And the well-placed understanding of the hint does point at the former meaning of the phrase again--that The center in the midst of conditions is the point between the two eyebrows, the seat of the ajna chakra, or 3rd eye. But this sense of no-certainty augments the vagueness. One ultimately turns to the one entity the vagueness and void open up to: one's true self. It signals, it shows, and there is a queer certainty within the empirical--or rather anecdotal--uncertainty.

So one's own self reveals the center. As of yet (at the time I write these words) these very few days into the practice, I have started to believe this: the Center is a process.

Like all the abstract truths, all the thought-archetypes, this one has some more truth or idea within it. The center is a process--that is the deeper meaning of the saying regarding the interdependencies; aside from the original meaning that is explained in the above link, this is the other meaning.... my personal one.
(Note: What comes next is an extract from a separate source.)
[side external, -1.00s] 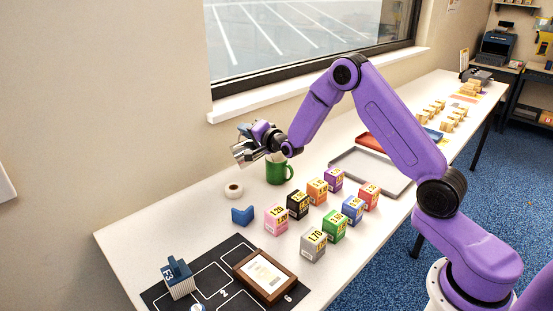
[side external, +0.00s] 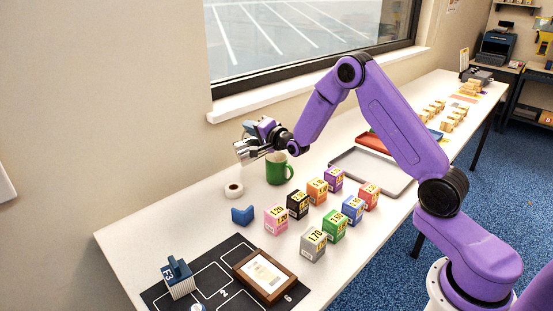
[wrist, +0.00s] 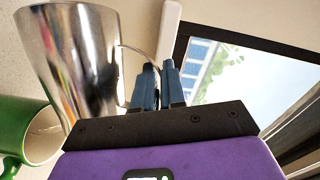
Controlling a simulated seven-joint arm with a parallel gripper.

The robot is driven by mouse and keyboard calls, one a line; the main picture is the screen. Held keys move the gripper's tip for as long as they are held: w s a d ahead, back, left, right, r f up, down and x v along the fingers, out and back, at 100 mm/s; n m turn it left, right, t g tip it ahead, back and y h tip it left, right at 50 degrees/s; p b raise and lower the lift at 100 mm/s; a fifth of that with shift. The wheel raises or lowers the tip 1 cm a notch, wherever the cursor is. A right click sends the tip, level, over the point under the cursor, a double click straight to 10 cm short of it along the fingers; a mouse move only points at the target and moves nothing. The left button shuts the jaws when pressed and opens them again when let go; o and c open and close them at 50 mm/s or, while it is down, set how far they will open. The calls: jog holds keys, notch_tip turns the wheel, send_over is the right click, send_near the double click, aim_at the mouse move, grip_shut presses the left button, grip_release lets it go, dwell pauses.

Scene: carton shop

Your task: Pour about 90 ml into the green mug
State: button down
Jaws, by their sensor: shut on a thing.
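A shiny metal pitcher (side external: 247,151) is held in the air just left of and above the green mug (side external: 279,172), tilted in the side view. My gripper (wrist: 158,72) is shut on the pitcher's thin handle; the pitcher's metal body (wrist: 72,55) fills the upper left of the wrist view. The green mug stands upright on the table, and its pale inside (wrist: 42,135) shows at the left edge of the wrist view, beside the pitcher. No stream of liquid is visible. The levels inside the pitcher and mug cannot be seen.
Several coloured numbered cubes (side external: 312,244) stand in front. A grey tray (side external: 372,161) is to the right. A brown-framed display (side external: 265,277) sits on the black mat (side external: 217,262).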

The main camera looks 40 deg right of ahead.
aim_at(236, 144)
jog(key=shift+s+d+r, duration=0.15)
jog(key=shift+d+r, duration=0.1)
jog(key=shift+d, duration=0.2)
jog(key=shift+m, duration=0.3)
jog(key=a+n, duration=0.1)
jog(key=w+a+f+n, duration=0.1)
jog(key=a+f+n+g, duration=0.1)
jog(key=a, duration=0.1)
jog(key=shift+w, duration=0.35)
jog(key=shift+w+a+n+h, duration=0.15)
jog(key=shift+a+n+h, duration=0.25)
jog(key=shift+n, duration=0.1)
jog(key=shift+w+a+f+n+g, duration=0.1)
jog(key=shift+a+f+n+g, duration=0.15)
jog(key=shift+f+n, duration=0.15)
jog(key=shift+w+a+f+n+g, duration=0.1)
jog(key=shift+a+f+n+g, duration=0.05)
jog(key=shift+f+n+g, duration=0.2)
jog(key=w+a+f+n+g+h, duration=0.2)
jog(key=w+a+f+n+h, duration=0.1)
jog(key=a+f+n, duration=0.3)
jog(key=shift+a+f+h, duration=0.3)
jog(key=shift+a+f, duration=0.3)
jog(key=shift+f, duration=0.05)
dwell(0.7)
The actual practice is, as said, pervaded by the vagueness of the instructions. One seeks to keep the gaze pointed at the tip of the nose; seeks to keep the eyelids low; seeks to focus on the sensation at the root of the nose produced as a result of the gazing; and lastly one seeks to breathe deep into the belly and focus on it. When these all integrate as one progresses, when the breath is deep, slow and easy, when one truely feels the breath and the focus moves with it, one grasps hold of something invisible in the stream of consciousness, in the beam of focus which tells, with that queer certainty, that the work is working. A sense of optimism, that something turns out to be, or a sense of being "in the zone"; a feeling, which Semple says, dawns when one puts one's heart to the center.

Ergo, the center is not a place; it is a process. For only when that progress works properly does the sense of rightness and progress come.